Innovation Everywhere, Definition Nowhere
“Innovation” is a commonly used term in higher education, appearing in strategic plans, mission statements, conference themes, funding proposals, and meetings. Universities often market themselves as innovative, educators are encouraged to adopt innovative practices, and students are promised innovative learning experiences. Despite this frequent usage, the term is rarely explained or clarified.
The Oxford English Dictionary defines innovation as “the introduction of novelties; the alteration of what is established by the introduction of new elements or forms.” At its core, innovation is about change. Yet not all change is meaningful, and not all innovation looks the same.
The Technology Trap
In higher education, innovation is frequently linked to technology. Discussions about the future of universities often focus on artificial intelligence, virtual reality, learning analytics, online platforms, immersive media, and digital ecosystems. Although these advancements are important, solely equating educational innovation with technological adoption can limit the scope of the debate.
Educational innovation should be viewed more broadly. It’s not just about adding new tools to current systems. It also includes rethinking teaching methods, student engagement, curriculum design, classroom operations, and how institutions perceive the connection between learning and time.
Innovation Before the Digital Age
Some of the most transformative innovations in higher education have not been primarily technological. Instead, methods like problem-based learning, flipped classrooms, work-integrated learning, studio models, competency-based education, intensive teaching formats, and narrative feedback have redefined educational practices by focusing on pedagogy and structure rather than technology alone.
Many strategies now seen as standard or even “traditional” originally emerged as radical shifts from mainstream educational norms. Thus, innovation doesn’t always equate to developing entirely new concepts. Frequently, it includes challenging assumptions ingrained in long-established systems; grading is a prime example that has been widely debated in recent years.
The Rise of Innovation Academies and Hubs
This broader view of innovation is increasingly seen in the rise of dedicated institutional centres and academies that focus specifically on transforming learning and teaching. For instance, Victoria University’s VU Block Academy has been built around its VU Block Model approach to curriculum and delivery. Southern Cross University’s Southern Cross Model Academy aims to support and promote its unique educational model. Additionally, Swinburne University of Technology has established the Education Innovation Exchange, the Education Innovation Lab, and the Swinburne Educator Academy.
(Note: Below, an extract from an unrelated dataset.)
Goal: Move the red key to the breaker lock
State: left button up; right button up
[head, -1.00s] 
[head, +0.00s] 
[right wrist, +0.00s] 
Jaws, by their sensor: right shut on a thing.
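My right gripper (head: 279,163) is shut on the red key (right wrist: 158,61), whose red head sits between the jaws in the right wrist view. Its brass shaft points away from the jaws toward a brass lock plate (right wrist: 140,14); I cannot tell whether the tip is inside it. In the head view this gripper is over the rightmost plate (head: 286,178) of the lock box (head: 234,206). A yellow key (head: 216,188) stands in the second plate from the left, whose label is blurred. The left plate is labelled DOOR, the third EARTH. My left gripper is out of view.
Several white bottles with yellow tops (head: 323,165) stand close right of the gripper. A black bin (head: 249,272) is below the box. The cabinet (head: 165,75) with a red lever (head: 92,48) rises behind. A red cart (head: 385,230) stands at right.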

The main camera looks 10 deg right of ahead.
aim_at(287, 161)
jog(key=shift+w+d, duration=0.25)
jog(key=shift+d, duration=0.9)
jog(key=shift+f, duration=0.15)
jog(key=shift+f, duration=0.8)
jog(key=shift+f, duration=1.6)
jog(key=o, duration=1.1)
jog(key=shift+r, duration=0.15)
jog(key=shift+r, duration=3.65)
These initiatives illustrate how institutions are creating collaborative spaces dedicated to educational experimentation, professional development, educator skills, and teaching innovation. Similarly, the Centre for Education and Innovation at Australian Catholic University exemplifies how universities are integrating innovation through academic development, digital learning, curriculum support, and institutional strategies for teaching and learning.
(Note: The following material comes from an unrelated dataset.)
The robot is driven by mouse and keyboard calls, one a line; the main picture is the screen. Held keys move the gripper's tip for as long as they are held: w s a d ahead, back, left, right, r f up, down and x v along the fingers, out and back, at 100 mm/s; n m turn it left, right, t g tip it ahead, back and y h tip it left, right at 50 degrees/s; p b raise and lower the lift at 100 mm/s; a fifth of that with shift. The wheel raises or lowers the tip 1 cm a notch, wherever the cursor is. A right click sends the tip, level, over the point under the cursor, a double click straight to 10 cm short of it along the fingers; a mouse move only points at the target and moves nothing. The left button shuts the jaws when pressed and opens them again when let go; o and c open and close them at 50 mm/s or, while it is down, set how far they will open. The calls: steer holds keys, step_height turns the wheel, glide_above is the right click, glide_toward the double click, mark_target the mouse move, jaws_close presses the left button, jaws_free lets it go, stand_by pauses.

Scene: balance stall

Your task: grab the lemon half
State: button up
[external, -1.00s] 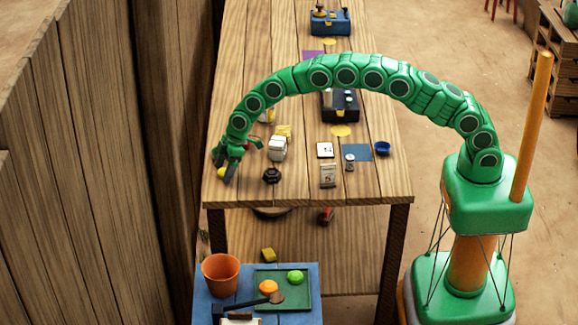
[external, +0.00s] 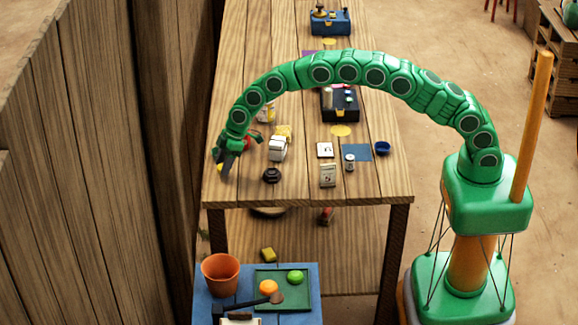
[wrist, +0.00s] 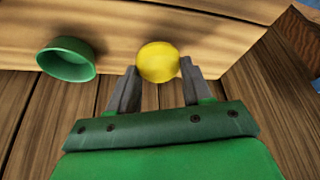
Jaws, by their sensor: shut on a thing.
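The lemon half (wrist: 158,60) is a rounded yellow piece between my two grey fingertips in the wrist view. My gripper (wrist: 158,70) is shut on it, with one finger on each side. In the external view my gripper (external: 222,163) is at the left edge of the wooden table (external: 300,193), pointing down. Only a small bit of yellow shows there behind the fingers. The lemon's underside is hidden, and I cannot tell how far it is above the table.
A green bowl (wrist: 67,60) lies left of my fingers in the wrist view. In the external view a dark knobbed object (external: 272,175) and a white object (external: 277,148) stand right of my gripper. A wooden wall (external: 100,200) rises to the left.

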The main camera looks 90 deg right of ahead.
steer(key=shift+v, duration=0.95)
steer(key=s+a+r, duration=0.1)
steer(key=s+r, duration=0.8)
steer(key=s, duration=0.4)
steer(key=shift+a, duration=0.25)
Importantly, many universities may not use terms such as “innovation lab” or “academy,” but they still have similar structures, including teaching and learning innovation units, digital learning hubs, educator academies, curriculum transformation offices, scholarship of teaching and learning centres, professional learning institutes, and learning design and educational development teams.
Collectively, these spaces reflect a growing institutional recognition that educational innovation extends far beyond technology adoption alone. They position innovation as connected to pedagogy, curriculum, professional learning, organisational culture, and student experience.
What makes these initiatives particularly interesting is that they demonstrate how innovation depends on context. Each institution interprets innovation in its own way, shaped by unique histories, student populations, disciplinary areas, strategic goals, and educational philosophies.
Professional Learning as a Form of Innovation
A key feature of many of these academies and innovation centres is their focus on professional development for staff. Although innovation is frequently addressed at the institutional strategy level, real change in higher education ultimately depends on educators and their practices within classrooms, studios, laboratories, and online learning spaces.
Professional learning spaces are essential for educators to acquire new skills, experiment with new tools, and implement progressive teaching methods. Their importance goes beyond merely training staff on the latest technology or institutional systems. The most effective professional learning environments promote experimentation by providing areas where educators can test new teaching strategies, explore technologies, redesign assessments, reconsider classroom interactions, and critically assess which approaches best facilitate student learning in their specific settings.
Importantly, not every innovation will work equally well across disciplines, cohorts, or teaching environments. A technology or teaching strategy that transforms engagement in one course may be ineffective in another. Professional learning should therefore not present innovation as a universal solution to be implemented identically across the institution. Instead, it should encourage critical adaptation.
This is particularly important because educational innovation often involves risk. Trying something new in teaching can feel uncomfortable, especially in systems that frequently prioritise consistency, compliance, and performance metrics. Innovation academies and professional learning centres can play a key role in legitimising experimentation and fostering cultures in which reflection, iteration, and even failure are recognised as valuable parts of educational improvement.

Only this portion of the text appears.